The group says in Greater Manchester – led by Mayor Andy Burnham (Lab) – the mayoral precept cost ranges from £68.63 for a Band A property, £102.95 for a Band D (median average) property and £205.90 for a Band G property.

This includes funding for the fire service.

But Ben Bradley MP (Con), leader of Nottinghamshire County Council, says he doesn’t feel any tax rises would be necessary if the area adopts an elected mayor system.

The motion will be debated at Nottinghamshire County Council’s full council meeting on Thursday, July 7.

Councillor Francis Purdue-Horan (Ind) said people in Nottinghamshire have told him they “couldn’t care less” about a new mayor.

He said: “We are meeting a lot of concerns about the cost of living.
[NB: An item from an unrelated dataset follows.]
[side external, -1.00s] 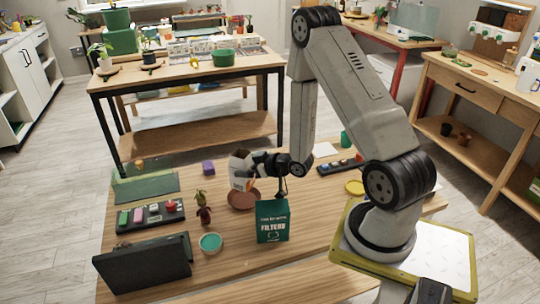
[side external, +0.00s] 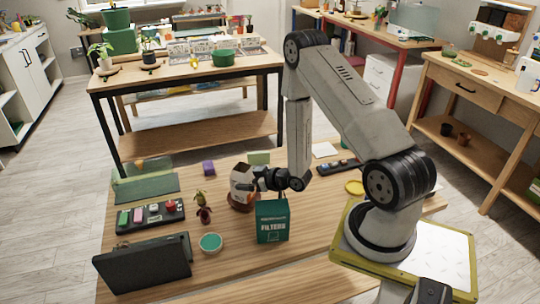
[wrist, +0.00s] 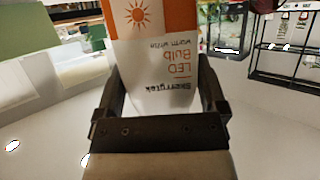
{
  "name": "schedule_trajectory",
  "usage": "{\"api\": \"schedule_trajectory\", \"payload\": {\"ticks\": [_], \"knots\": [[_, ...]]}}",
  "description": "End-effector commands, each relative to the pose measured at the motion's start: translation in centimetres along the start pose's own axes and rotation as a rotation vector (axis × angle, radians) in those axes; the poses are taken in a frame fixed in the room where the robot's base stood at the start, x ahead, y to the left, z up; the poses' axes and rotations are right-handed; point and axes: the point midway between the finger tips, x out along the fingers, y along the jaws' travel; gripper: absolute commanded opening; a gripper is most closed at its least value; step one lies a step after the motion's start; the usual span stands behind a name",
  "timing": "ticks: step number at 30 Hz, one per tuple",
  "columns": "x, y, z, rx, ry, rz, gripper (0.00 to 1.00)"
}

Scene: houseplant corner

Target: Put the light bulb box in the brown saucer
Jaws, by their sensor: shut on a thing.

We’ve got to realise that they are discussing an additional layer of bureaucracy that may cost money.

“I get the impression that there’s a blasé approach to costs.

“I hope I can get some sort of indication that Nottinghamshire County Council does not wish to add another cost to hard pressed council taxpayers.

“The real stories are coming from people who have got young families and it is terrible to listen to.

“The East Midlands deserves a better crack of the whip but I don’t want us to lose the perspective that we are in a very difficult economic period.”

Councillor David Martin (Ind) will second the motion.

Cllr Martin added: “Whilst I welcome attempts to address decades-long, chronic underfunding in the East Midlands from successive Labour and Conservative Governments – this must not come with a rise in bills.”

Ben Bradley MP leader of Nottinghamshire County Council, said: “If the proposals are agreed, we would get new regional powers and funding. It would mean more money for services in our region, more major decisions being made in the East Midlands, nearer to the people they affect, rather than in London, and a bigger voice for our area.

“In our initial bid to the government, we have asked for everything that is potentially on offer, as we don’t want to rule anything out at this early stage in the negotiations. However, of the nine existing mayoral combined authorities, eight have this power, but only two have ever actually used it – Liverpool and Manchester.

“I’ve already been very clear that I don’t want to see any tax rises as a result of this, that I wouldn’t support tax rises, and that I don’t feel they are necessary. In fact I think that the support and additional finance that could come through this plan could help us to keep local taxes down.

“Of course, nobody can promise now what a future Mayor may or may not do years in to the future, but I can be absolutely clear that there are no plans to raise any additional taxes as a result of this devolution proposal. I have already said I would not support such a proposal.”